Mani: Hello, everyone. Welcome to the series of podcasts that Retail Singularity, an offshoot of Litmus7 Systems Consulting, is hosting on the future of the retail industry. We see retail changing very rapidly before our eyes and we want to be a part of the forces that are driving these changes. I am Mani Subramaniam, President, Retail Singularity. In this series of podcasts addressing the future of retail, I’ll be talking to leading retail influencers to understand the direction retail is taking, and to try and evaluate the impact of these changes. Sucharita, good morning. Thank you for joining us on this podcast.
Sucharita: Yeah, my pleasure. I’m glad to be here.
Mani: Wondering about where retail is heading, am I right in sensing that the world of retail is changing much faster now than it has in the last 10, 20, 50 years? If you agree, what are some significant changes that you’re seeing?
Sucharita: Yeah, it certainly has, because of the number of people who have now access to digital devices and the ability to receive information. In times past manufacturing processes are different now and the ability to leverage solutions like marketplaces have really lowered the barriers to entry for reaching customers, for sellers to reach customers. These are definitely changes that have had pretty major shifts in retail.
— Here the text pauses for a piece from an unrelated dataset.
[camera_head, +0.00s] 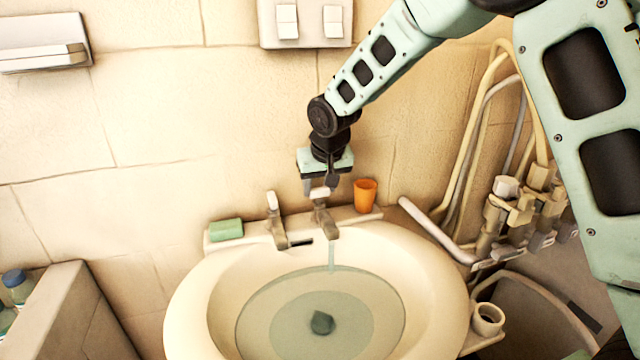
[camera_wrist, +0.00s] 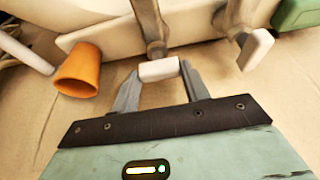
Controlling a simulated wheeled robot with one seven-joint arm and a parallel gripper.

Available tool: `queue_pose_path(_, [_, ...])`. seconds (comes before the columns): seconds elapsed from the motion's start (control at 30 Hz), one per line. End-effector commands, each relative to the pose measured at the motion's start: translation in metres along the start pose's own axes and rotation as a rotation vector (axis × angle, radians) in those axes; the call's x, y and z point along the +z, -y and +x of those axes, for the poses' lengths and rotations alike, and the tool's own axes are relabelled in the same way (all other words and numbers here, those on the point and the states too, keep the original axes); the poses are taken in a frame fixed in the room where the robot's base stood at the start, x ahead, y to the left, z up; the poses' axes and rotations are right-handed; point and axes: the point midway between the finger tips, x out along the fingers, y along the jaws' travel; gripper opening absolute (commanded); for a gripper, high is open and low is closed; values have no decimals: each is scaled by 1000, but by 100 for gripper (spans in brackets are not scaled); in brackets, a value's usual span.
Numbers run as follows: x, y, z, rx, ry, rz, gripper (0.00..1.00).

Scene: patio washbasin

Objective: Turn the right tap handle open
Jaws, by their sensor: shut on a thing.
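The right tap (camera_head: 325,222) stands on the back rim of the washbasin (camera_head: 188,300), and a thin stream of water runs from its spout. Its pale handle (camera_wrist: 158,69) is between my gripper's fingers in the wrist view. My gripper (camera_head: 320,190) comes from above and is shut on this handle; the handle (camera_head: 319,193) is partly hidden by the fingers in the head view. In the wrist view my gripper (camera_wrist: 158,84) has one finger on each side of the handle. The left tap (camera_head: 275,220) stands apart with its pale handle upright.
An orange cup (camera_head: 365,195) stands on the rim close to the right of my gripper. A green soap bar (camera_head: 227,229) lies at the rim's left end. Pipes and valves (camera_head: 520,210) are at the right. The tiled wall (camera_head: 150,150) is close behind.

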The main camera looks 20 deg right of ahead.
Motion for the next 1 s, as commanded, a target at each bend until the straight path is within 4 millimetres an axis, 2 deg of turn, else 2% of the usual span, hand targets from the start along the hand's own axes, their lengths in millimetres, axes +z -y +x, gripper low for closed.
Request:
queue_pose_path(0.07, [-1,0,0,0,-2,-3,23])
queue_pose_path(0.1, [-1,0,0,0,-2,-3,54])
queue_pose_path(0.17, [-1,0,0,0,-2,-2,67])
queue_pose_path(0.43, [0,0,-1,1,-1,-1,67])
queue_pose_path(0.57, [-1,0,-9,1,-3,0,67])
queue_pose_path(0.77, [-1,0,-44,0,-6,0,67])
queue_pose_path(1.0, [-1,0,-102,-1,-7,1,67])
Sucharita: It gives consumers different access to a new supply of merchandise. It reduces their search costs. You have transparency and information that didn’t exist before. So these, of course these issues put a lot of pressure on retailers because where shoppers are shifting to are often the cheapest seller of a product, and those sellers didn’t exist before because internet marketplaces really didn’t exist before.
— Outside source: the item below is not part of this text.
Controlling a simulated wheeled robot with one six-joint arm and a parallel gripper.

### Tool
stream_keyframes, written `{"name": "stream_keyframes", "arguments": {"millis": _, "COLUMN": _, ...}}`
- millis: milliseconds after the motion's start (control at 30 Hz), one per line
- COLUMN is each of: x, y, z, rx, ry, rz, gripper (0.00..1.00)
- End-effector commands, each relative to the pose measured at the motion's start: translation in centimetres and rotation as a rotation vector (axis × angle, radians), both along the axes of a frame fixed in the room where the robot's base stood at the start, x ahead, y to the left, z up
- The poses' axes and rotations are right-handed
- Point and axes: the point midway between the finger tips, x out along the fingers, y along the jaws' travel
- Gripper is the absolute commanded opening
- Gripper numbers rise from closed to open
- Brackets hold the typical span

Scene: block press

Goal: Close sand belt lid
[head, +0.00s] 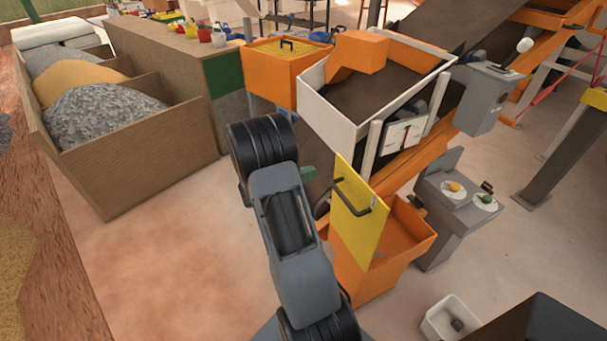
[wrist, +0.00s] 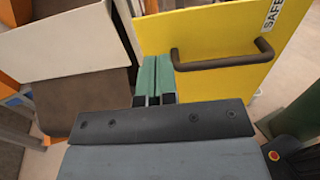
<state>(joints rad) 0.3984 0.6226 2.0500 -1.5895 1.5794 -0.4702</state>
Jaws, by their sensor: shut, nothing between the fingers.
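A yellow lid (head: 359,222) with a dark bar handle stands upright, open, at the near-left edge of an orange box (head: 405,238). In the wrist view the lid (wrist: 215,35) fills the upper right, with a label reading "SAFE" partly cut off. Its handle (wrist: 225,62) runs across it. My gripper (wrist: 155,62) has green fingers, shut and empty, just left of the handle's left end in the picture. Whether they touch the lid I cannot tell. In the head view only a bit of green finger (head: 308,173) shows behind my arm, left of the lid.
A white-walled hopper (head: 330,112) stands behind the lid, with a dial beside it. A grey control post (head: 450,210) with buttons is to the right. A white bin (head: 440,325) sits on the floor. Wooden bays (head: 150,150) stand left; the floor between is clear.

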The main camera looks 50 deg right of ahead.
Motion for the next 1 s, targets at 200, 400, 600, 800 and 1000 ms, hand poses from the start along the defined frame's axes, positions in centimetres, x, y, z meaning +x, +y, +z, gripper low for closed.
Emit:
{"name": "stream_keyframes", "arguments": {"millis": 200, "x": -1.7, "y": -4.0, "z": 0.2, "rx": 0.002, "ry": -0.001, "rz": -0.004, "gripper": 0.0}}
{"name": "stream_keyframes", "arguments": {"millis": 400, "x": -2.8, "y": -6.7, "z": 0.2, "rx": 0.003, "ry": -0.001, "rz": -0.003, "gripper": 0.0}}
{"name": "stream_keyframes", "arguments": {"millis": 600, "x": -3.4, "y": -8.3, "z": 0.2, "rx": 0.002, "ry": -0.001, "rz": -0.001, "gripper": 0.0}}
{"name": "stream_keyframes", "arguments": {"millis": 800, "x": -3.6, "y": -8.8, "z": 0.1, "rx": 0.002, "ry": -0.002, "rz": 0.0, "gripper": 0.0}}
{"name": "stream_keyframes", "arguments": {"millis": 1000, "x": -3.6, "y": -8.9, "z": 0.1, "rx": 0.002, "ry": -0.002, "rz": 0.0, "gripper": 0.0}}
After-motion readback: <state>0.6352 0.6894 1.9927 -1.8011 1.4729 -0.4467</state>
Mani: Great. Okay. Thank you. That’s a very interesting perspective. As you are aware, we at Litmus7 consult with some of the world’s top retailers and one of the questions that often comes up is, “What should our retail clients do to thrive and survive in these changing times, and where should their focus be?”
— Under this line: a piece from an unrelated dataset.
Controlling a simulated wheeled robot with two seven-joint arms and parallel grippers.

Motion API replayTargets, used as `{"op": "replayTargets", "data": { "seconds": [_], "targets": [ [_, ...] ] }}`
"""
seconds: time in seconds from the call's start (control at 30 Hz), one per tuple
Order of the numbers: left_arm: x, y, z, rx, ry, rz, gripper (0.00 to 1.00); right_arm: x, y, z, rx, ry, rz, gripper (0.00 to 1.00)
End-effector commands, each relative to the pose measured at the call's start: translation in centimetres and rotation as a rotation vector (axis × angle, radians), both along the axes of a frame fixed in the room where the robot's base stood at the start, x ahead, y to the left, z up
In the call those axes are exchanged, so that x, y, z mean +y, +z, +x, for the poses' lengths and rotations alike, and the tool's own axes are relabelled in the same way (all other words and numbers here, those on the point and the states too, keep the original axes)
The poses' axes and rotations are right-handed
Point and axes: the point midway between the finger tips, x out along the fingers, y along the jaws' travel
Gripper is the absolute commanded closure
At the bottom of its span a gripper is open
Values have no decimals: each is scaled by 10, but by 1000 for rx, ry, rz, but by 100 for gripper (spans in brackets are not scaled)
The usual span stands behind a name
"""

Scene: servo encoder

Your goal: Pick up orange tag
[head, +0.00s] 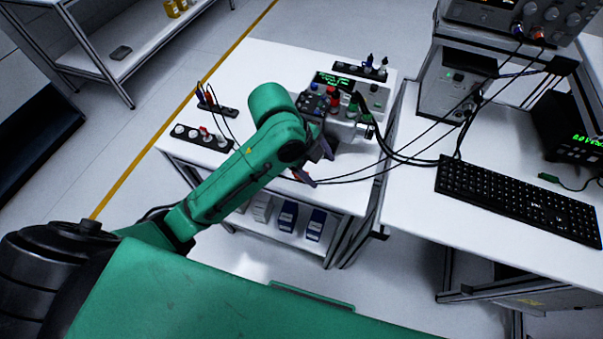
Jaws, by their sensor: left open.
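My left gripper (317,165) is open above the front right part of the small white table (345,199), its two fingers spread apart. A small orange-red patch (297,175) shows beside the lower finger, near the table's front edge. It may be the orange tag, but it is too small and too covered by the gripper to tell its shape. I cannot tell whether the finger touches it. No clear gap shows between them. My right gripper is not in view.
A servo box (373,95) with a green display and knobs stands behind the gripper. Black cables (400,158) run from it to the right-hand bench. Black socket strips (202,138) lie on the table's left side. A keyboard (515,198) lies on the bench.

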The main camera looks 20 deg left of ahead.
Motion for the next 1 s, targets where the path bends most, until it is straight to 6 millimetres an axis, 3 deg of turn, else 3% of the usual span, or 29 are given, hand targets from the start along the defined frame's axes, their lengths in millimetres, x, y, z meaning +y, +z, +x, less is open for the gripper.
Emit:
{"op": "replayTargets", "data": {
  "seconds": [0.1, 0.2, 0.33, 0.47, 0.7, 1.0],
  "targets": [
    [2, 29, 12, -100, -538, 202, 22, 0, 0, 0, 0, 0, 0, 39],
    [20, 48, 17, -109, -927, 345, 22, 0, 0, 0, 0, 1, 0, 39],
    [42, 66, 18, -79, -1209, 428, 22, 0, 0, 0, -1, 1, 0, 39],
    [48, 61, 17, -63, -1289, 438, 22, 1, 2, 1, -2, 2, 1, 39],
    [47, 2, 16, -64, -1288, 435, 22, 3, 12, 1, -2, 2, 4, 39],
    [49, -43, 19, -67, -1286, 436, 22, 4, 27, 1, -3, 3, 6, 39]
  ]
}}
Sucharita: I think it’s important to keep in mind that there are still traditional chains that are thriving, even in this competitive landscape. You have companies like Nike that are doing really, really well in a world of increased competition. You have companies like Lululemon that have found a unique niche targeting a specifically relevant consumer product at this moment in time. There are retailers in highly competitive sectors like grocery and I think of Trader Joe’s as an example, that are thriving.
Sucharita: There are some unique characteristics of those businesses that are important to keep in mind. First is that all of those companies are product-led. They have unique assortments that are special and specific to them. They have a lot of intellectual property and they protect a lot of that intellectual property. They do that often by having basically dominion over their distribution. Their distribution is often vertical. What that means is that they and only they know really what their bestsellers are. They know what drives shoppers into stores, they know what their margins are.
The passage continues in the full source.